2.4.1 »Bundesformel« und »Bundesformular«

Als Bundesformel bezeichnet man die in verschiedenen Varianten vorkommende Wendung »Ihr sollt mein Volk sein, ich will euer Gott sein« (z.B. Jer 30,22). Die Geschichte und Vorgeschichte dieser Formel hat R. Smend (Bundesformel) untersucht. Die Belege für die voll ausgebildete Formel gehören »in die Zeit um das babylonische Exil« (a.a.O., 5). Für die Frage nach dem Alter der spezifischen Bundesvorstellung trägt die Formel nichts bei; ihre Elemente (»Jahwe, der Gott Israels« etc.) sind natürlich viel älter, aber ohne Beziehung zur Bundesvorstellung. Ein Bezug auf berit ist auch für die Bundesformel selbst nur z.T. erkennbar, so in Jer 31,33; Kutsch möchte lieber von einer »Zugehörigkeitsformel« sprechen (THAT 1, 350),

Das Bundesformular sollte eine Zeitlang dazu dienen, die Vorgeschichte der theologischen Bundesvorstellung zu erhellen (Mendenhall, Recht; Baltzer, Bundesformular). Man fand Parallelen im Aufbau hethitischer Staatsverträge (Präambel, Vorgeschichte, Grundsatzerklärung, Einzelbestimmungen, Anrufung der Götter als Zeugen, Fluch und Segen - s. Baltzer, Bundesformular, 20) und alttestamentlicher Texte, z.B. in Jos 24, in der Sinaiperikope und im Deuteronomium; daneben mehr oder weniger deutliche Spuren in vielen Texten. Daß die Sinaiperikope und das Deuteronomium in ihrem Aufbau auf den Ablauf einer Bundesschlußfeier hinwiesen, war schon früher vermutet worden (Mowinckel, Décalogue; von Rad, Problem), so das nur noch die Frage offen schien, ob das Fest alljährlich oder nur alle sieben Jahre (gemäß Dtn 31,10f) gefeiert worden sei, oder ob es nur in die vorstaatliche oder auch noch in die spätere Zeit gehöre. - Dagegen ist eingewandt worden, daß eine historische Vermittlung zwischen Hethitern und vorstaatlichem Israel schwer denkbar sei, das Fest nirgends belegt und aus dem literarischen Befund ebensowenig zu erschließen sei wie das Bundesformular, weil sich z.B. der Aufbau der Sinaiperikope erst einem sukzessiven Wachstum verdanke. ist aber die theologische Bundesvorstellung im wesentlichen erst deuteronomisch, so ist für diese Zeit ein gewisser Einfluß altorientalischen Vertragsstils nicht ganz ausgeschlossen (vgl. zur Kritik besonders Perlitt, Bundestheologie).

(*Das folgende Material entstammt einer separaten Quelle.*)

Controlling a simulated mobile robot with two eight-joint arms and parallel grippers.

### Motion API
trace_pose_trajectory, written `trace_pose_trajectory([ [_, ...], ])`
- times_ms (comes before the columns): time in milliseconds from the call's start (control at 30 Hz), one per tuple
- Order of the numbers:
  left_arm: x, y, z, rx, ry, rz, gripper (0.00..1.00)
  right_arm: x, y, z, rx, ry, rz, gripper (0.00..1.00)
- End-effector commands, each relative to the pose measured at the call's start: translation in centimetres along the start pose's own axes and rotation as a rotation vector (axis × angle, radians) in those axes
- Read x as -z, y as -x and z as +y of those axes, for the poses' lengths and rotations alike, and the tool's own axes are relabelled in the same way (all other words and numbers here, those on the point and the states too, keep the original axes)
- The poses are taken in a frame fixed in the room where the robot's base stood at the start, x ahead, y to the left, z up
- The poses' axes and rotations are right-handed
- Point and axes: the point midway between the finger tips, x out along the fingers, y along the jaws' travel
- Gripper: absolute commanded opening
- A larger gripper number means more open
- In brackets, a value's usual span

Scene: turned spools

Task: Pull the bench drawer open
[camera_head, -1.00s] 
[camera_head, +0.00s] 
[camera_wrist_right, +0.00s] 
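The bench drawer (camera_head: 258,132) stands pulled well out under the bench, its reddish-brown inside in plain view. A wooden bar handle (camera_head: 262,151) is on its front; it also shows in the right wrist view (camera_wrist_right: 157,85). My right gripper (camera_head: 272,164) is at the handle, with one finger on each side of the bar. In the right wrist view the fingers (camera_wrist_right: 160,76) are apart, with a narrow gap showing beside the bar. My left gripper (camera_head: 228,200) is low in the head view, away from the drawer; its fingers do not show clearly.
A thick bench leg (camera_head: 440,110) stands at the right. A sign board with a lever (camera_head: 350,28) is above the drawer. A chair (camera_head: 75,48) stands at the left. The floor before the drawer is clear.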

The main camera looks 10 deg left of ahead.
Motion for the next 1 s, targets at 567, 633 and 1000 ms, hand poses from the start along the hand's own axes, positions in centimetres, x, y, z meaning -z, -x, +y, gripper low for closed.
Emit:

2.5 Gen 15 - Jahwes Bund mit Abraham

Die vieldiskutierte Frage nach dem Alter des Textes bleibt offen. Das nach dem Modell der Quellenscheidung kaum literarisch analysierbare Kapitel zeigt besonders am Anfang eine Reihe von Spuren jüngerer Bearbeitung (vgl. Kaiser, Untersuchung); der Kern des Kapitels indes, die eigentliche Bundesschlußszene, erscheint den meisten Exegeten als sehr altertümlich (dagegen schon Perlitt, Bundestheologie, 73ff). Solche Einschätzung hängt damit zusammen, daß hier keine Allerweltstheologie vorliegt sondern der Jahweglaube sich zu höchst gewagten Gottesaussagen versteigt. Das ist aber nur dann ein Altersbeweis, wenn man die zunehmende Vergeistigung des Gottesbildes für das (einzige) Entwicklungsgesetz des Jahweglaubens hält. Wenn es nachexilische Zeiten gibt, in denen dieses Gottesbild schwer vorstellbar wäre, so ist doch angesichts der Gottesaussagen bei Hosea oder Jesaja nicht auszuschließen, daß das Kapitel etwa noch im 7. Jh. in prophetischen Kreisen entstand. Sicherheit ist nicht zu gewinnen. <227:>

Was bedeutet das Bundesmodell in diesem Text? Voran geht die Zweifelsfrage Abrams, woran er denn erkennen solle, daß er das Land ererben werde (V, 8). Die Frage beantwortet Jahwe mit dem Bundesschlußritual: Abraham muß eine Reihe von Tieren nehmen, sie töten und zerteilen und ihre Stücke einander gegenüberlegen; dann wird es Nacht und Tiefschlaf fällt auf Abraham (V. 9-12); dann aber fährt ein »rauchender Ofen und eine Feuerfackel« zwischen den Stücken hindurch (V. 17). Das ist Beschreibung einer Theophanie: Jahwe selbst vollzieht das Ritual, und das theologisch Gewagte daran ist nicht seine Erscheinung, sondern die Bedeutung dieser Erscheinung in dieser Umgebung. Denn der Ritus: die Zerschneidung von Tieren, das Hindurchgehen zwischen den Stücken, symbolisiert ja die bedingte Selbstverfluchung der Bundespartner für den Fall des Bundesbruchs. Hier aber geht nicht der menschliche Partner hindurch - er liegt im Tiefschlaf - sondern allein Gott. Der Text schließt: »An jenem Tag schloß Jahwe mit Abraham einen Bund - indem er sprach: Deinen Nachkommen gebe ich dieses Land ... « Dieser Text hebt deutlich die Selbstverpflichtung Jahwes hervor, von einer Verpflichtung Abrahams ist keine Rede. Der Inhalt der Verpflichtung ist Zusage des Landes, und die Darstellung der Szene soll offenbar verdeutlichen, daß diese Zusage nicht an einem menschlichen Verhalten hängt. Man hat argumentiert, daß diese Darstellung das Interesse einer Zeit spiegele, für die das Land in Gefahr war. Das ist möglich; nur - das deuteronomisch/deuteronomistische Verständnis von Gott und Bund ist schwerlich in dieser Darstellung zu erkennen. Ein Bund, in dem Gott sich selbst mit seinem Leben für die Landverheißung an Abraham verbürgt, das ist berit nach Gen 15. Sofern die Väter Israel repräsentieren, ist damit dann auch das Verhältnis von Jahwe und Israel interpretiert. Das gilt freilich eher grundsätzlich und schließt nicht aus, daß eine bestimmte Generation im Bewußtsein der Zusage dieses Textes das Land auch wieder verlieren kann.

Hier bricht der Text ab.